Archaeologists have descended on a small village in Berkshire for a third year in the hopes of learning more about an ancient monastery located next to a church.

Researchers and students from the University of Reading began excavating a site at Holy Trinity Church in Cookham on Monday, August 7.

It is hoped that the group will learn more about an Anglo-Saxon settlement, with an old cemetery being uncovered alongside evidence of a road, housing structures and cooking equipment.

Professor Gabor Thomas, project lead, from the University of Reading, told the Observer: "It's really exciting. This is really hitting the jackpot in terms of the quality and the level of preservation of the archaeology.

"It will enable us to push the frontiers of knowledge forward in terms of understanding how these institutions are organised.

“This site is of national archaeological importance. No other monastic settlement from this period in southern England has such a good state of preservation.”

The excavations are run as part of a field school for the Department of Archaeology at the University of Reading, with students working alongside local volunteers and others in the field. 

First-year student Abigail Walton, 19, said: "It is a lot of fun and we are all really enjoying it.

"Last year it was a surprise when they found their first set of bones. There are steps to an excavation but everything can change in a second."

Speaking about what it is like to be involved with the cemetery excavation dealing with the possibility of finding human remains, Abigail said: "Obviously there is that moment of shock - but we're archaeology students and some of us have done digs before.

"I'm not sure you'll ever get used to it."

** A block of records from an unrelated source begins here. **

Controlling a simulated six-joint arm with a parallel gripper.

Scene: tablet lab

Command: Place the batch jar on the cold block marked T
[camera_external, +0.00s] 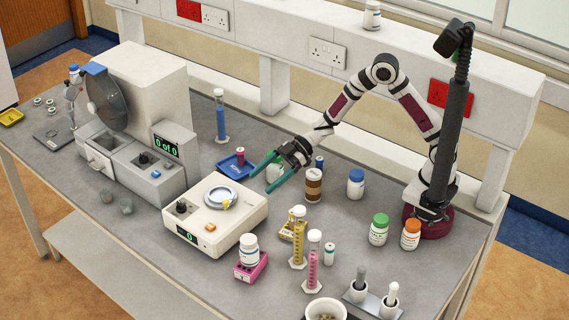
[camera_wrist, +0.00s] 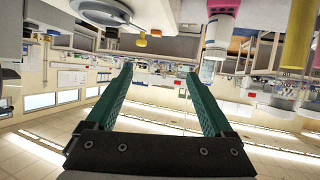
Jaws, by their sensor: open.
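A white jar with a grey-white lid (camera_external: 249,246) stands upright on a pink block (camera_external: 251,268) in front of the balance; it also shows inverted in the wrist view (camera_wrist: 215,38). A blue block (camera_external: 229,166) behind the balance bears a small dark-red-capped vial (camera_external: 240,155). I cannot read which block is marked T, nor which jar is the batch jar. My gripper (camera_external: 267,174) is open beyond the balance, its green fingers apart.
The balance (camera_external: 205,228) stands mid-bench. Yellow and pink cylinders (camera_external: 313,262) stand right of the pink block. Brown (camera_external: 314,186), blue-capped (camera_external: 356,184), green-capped (camera_external: 379,230) and orange-capped (camera_external: 411,235) jars stand right. A mortar (camera_external: 326,310) is at the front edge.

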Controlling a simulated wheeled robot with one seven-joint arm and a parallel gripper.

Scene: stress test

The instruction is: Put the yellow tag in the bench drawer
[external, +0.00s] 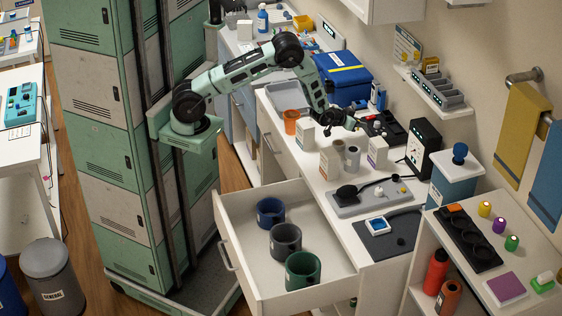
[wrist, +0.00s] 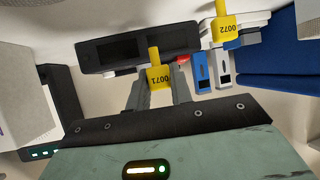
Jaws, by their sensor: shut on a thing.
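In the wrist view a yellow tag marked 0071 (wrist: 159,77) sits between the fingertips of my gripper (wrist: 160,88), which is shut on it. A second yellow tag marked 0072 (wrist: 225,30) is to the right, apart from my fingers. In the external view my gripper (external: 349,122) is over the back part of the bench top, beside the white boxes; the held tag is too small to make out there. The bench drawer (external: 320,238) is pulled open at the front, below and left of my gripper. It holds a blue cup (external: 270,211), a grey cup (external: 286,240) and a green cup (external: 303,269).
White boxes (external: 330,162) and an orange cup (external: 291,121) stand close to my gripper. A blue case (external: 343,76) lies behind it. A grey tray with a black tool (external: 370,196) lies on the bench above the drawer. The drawer floor is bare around the cups.

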It is hoped that the group will be able to recover human remains, which will aid the researchers in understanding the population of the settlement.

First found in 2021, the University have a permit to return to the site in Cookham each summer until 2024.

Last year excavators uncovered an industrial and craft zone which would have supplied nuns with food and helped to transport imported items along the River Thames.

Logistics Manager for the Cookham Abbey excavation and Field School, David Mudd said: "This is really great archaeology and it is a great bit of English history.

"I was really pleased to find the site is so close to home. I live in Maidenhead."

David has seen the site develop over the last three years, with more finds being made and trenches being extended.

The dig runs from 9am to 5pm, Monday to Saturday, until Saturday, September 2.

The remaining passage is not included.